I agonized over love, prayed about it. What IS love that it can be so horrible, so damaging, so hurtful?  Where can I find it, the real thing?  Well, first, love is never horrible, damaging or hurtful.  Love is never any of the negatives.  It’s just not.  Love is good, kind, protective, safe.  In answer to a thousand prayers, I learned that to some, love is possession.  These are the people who bully and badger you into being what they insist you be.
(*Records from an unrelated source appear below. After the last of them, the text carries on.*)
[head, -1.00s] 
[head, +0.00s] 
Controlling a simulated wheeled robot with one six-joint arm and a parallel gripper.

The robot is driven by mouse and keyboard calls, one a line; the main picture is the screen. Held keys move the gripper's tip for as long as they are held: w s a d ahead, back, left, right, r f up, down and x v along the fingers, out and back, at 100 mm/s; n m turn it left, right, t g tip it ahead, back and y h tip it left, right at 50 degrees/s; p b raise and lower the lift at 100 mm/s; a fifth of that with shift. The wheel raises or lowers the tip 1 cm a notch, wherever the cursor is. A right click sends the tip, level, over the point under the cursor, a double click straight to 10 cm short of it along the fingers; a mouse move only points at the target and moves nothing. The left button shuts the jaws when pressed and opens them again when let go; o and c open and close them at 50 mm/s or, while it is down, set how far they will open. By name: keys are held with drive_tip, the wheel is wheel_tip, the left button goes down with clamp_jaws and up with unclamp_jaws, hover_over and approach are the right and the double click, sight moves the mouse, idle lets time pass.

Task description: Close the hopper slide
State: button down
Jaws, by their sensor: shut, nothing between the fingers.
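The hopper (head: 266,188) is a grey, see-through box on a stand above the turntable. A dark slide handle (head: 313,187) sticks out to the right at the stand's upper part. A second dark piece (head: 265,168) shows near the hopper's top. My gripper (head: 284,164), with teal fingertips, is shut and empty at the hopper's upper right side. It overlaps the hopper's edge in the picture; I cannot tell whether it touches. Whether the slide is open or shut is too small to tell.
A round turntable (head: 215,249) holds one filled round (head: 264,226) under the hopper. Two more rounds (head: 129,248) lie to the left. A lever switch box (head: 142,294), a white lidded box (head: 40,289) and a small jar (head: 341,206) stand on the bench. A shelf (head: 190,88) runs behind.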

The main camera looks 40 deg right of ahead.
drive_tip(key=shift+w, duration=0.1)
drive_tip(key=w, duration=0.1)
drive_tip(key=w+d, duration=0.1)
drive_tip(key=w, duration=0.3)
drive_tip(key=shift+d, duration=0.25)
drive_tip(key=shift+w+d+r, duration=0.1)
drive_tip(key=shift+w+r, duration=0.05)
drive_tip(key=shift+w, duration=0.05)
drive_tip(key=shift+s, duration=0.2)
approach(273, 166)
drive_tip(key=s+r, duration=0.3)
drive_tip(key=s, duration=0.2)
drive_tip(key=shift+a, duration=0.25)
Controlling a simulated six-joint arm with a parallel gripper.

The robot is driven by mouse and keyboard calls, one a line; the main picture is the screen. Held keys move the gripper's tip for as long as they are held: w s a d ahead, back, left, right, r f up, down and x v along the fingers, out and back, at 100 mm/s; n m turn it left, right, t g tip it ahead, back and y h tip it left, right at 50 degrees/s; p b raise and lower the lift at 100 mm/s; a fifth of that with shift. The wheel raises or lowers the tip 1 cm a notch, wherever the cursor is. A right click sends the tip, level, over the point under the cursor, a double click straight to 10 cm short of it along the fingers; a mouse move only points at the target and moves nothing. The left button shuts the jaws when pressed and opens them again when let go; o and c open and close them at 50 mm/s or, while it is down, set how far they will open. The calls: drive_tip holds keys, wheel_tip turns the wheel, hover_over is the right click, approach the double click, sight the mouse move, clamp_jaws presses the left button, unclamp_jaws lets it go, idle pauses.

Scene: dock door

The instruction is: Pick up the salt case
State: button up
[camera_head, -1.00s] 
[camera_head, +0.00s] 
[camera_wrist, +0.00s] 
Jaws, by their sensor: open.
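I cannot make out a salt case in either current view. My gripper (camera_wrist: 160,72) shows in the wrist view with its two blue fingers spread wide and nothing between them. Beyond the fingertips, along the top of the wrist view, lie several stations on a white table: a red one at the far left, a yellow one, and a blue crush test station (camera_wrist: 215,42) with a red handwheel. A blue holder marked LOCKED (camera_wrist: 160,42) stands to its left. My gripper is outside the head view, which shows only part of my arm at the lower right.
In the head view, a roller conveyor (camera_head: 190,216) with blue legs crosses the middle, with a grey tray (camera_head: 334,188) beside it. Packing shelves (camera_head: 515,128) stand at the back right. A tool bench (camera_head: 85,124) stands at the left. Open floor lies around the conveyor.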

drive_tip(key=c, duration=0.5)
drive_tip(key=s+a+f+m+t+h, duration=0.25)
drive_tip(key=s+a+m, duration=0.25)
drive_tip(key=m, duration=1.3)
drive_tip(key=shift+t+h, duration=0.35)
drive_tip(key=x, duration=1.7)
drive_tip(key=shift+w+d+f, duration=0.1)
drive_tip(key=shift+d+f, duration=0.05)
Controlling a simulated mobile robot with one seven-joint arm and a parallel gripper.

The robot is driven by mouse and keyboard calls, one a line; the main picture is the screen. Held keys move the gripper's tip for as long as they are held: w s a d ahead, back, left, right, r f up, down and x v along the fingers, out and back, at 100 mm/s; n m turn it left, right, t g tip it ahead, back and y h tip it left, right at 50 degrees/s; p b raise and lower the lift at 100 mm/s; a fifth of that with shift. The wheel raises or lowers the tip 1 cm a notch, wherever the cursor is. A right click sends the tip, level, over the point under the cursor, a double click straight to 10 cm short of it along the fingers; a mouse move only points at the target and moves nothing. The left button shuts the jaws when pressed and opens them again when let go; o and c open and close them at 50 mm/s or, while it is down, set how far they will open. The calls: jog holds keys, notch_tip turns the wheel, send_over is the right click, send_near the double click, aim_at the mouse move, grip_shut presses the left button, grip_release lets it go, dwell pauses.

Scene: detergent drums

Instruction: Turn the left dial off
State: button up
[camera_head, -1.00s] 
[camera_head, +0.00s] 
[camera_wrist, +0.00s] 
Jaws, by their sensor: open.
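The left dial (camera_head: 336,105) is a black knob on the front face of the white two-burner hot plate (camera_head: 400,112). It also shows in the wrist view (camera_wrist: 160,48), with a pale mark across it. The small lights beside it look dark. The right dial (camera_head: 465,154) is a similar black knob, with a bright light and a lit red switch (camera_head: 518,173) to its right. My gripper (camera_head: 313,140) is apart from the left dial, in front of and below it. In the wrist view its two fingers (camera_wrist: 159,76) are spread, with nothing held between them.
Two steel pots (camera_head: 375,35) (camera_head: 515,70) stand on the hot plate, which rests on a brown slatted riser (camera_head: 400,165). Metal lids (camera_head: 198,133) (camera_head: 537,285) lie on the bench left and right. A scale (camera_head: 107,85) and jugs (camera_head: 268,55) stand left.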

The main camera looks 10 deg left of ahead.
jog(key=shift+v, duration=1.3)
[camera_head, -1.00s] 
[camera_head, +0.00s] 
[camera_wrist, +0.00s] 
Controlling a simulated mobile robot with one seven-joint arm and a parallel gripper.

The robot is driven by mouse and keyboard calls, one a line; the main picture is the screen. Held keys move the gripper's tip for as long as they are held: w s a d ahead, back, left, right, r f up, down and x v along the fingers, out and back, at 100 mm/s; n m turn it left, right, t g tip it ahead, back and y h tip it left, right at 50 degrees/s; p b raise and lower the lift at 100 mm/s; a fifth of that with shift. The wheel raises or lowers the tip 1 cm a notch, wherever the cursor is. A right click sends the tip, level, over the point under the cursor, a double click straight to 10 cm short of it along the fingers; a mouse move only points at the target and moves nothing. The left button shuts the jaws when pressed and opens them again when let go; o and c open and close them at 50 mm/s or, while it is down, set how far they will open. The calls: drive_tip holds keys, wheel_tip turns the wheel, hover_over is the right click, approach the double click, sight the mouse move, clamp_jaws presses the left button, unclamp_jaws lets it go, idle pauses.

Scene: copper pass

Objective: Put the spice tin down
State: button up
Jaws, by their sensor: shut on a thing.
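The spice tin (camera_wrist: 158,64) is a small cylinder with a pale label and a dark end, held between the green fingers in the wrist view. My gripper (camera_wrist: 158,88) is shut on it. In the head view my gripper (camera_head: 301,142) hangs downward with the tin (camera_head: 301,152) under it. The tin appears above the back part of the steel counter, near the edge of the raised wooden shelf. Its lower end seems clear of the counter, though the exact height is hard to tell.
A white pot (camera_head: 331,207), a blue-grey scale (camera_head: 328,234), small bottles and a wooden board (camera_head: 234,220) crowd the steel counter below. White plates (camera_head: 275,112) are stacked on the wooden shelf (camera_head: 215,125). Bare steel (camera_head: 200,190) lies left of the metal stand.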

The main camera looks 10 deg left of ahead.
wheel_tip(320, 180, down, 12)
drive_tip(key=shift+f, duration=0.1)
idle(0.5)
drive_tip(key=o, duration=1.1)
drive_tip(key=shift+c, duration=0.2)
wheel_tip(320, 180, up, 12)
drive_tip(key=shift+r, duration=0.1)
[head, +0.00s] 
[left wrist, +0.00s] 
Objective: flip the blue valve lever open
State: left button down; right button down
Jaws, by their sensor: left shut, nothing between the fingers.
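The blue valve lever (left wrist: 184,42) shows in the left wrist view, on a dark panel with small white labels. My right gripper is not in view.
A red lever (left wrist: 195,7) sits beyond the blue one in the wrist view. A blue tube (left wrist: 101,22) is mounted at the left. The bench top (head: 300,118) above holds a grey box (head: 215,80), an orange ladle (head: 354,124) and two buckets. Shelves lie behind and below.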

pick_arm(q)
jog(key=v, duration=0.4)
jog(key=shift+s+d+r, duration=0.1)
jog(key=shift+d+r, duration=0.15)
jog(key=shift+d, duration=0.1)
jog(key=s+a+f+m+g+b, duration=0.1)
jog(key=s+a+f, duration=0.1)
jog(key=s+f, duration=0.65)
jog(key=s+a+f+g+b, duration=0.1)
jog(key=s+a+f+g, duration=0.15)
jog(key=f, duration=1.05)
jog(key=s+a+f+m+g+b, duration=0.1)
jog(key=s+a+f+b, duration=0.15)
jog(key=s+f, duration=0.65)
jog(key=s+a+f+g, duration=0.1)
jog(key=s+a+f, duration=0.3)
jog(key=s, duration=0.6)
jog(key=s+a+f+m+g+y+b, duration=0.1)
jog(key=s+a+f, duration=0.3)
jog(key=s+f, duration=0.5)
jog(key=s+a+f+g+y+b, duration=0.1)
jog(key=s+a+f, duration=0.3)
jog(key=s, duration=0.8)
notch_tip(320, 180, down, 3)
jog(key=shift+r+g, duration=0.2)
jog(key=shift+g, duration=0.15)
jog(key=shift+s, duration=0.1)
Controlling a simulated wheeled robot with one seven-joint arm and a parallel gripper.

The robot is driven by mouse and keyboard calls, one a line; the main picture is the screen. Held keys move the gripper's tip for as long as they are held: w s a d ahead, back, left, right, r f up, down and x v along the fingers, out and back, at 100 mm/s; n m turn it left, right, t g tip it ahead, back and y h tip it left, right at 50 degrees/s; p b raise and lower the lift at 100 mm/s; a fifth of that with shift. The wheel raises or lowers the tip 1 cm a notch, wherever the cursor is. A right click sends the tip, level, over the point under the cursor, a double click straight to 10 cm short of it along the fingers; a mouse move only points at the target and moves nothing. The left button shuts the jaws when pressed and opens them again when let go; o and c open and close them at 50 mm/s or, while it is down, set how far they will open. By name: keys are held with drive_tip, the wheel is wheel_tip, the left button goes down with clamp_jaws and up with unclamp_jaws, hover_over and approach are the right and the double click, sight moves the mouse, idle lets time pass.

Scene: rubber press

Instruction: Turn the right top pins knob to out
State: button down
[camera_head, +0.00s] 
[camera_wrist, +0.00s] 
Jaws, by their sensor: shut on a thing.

To them, you are not good enough the way God created you.  To some, love is abuse.  To them, you are their personal punching bag, there to provide an abusive way for them to destress.  To some, you are a host.  You are there to support them, pay their way in life, feed them and their ego.  They are parasites.

Well, then, what IS love?

Remember when I said it was God, only God, who got me through?  Well that, my friends, is where you find love.  You find the definition of it, literally, and you see the illustration of it, in God’s word.  In answer to a prayer, I was told to stop looking at the wrong illustration of it, and look to God.  If you want to know what love is, read God’s definition. Seems simple, doesn’t it?  But we who are thrown away do not love ourselves enough to understand love.  So yes, look to God’s word. Read the definition.  And start looking away from the ones who do not embody that definition.  Look instead to the ones who live the kind of love day in and day out, and open the door and your heart to them.

And keep walking through the valley.  There is sunshine ahead!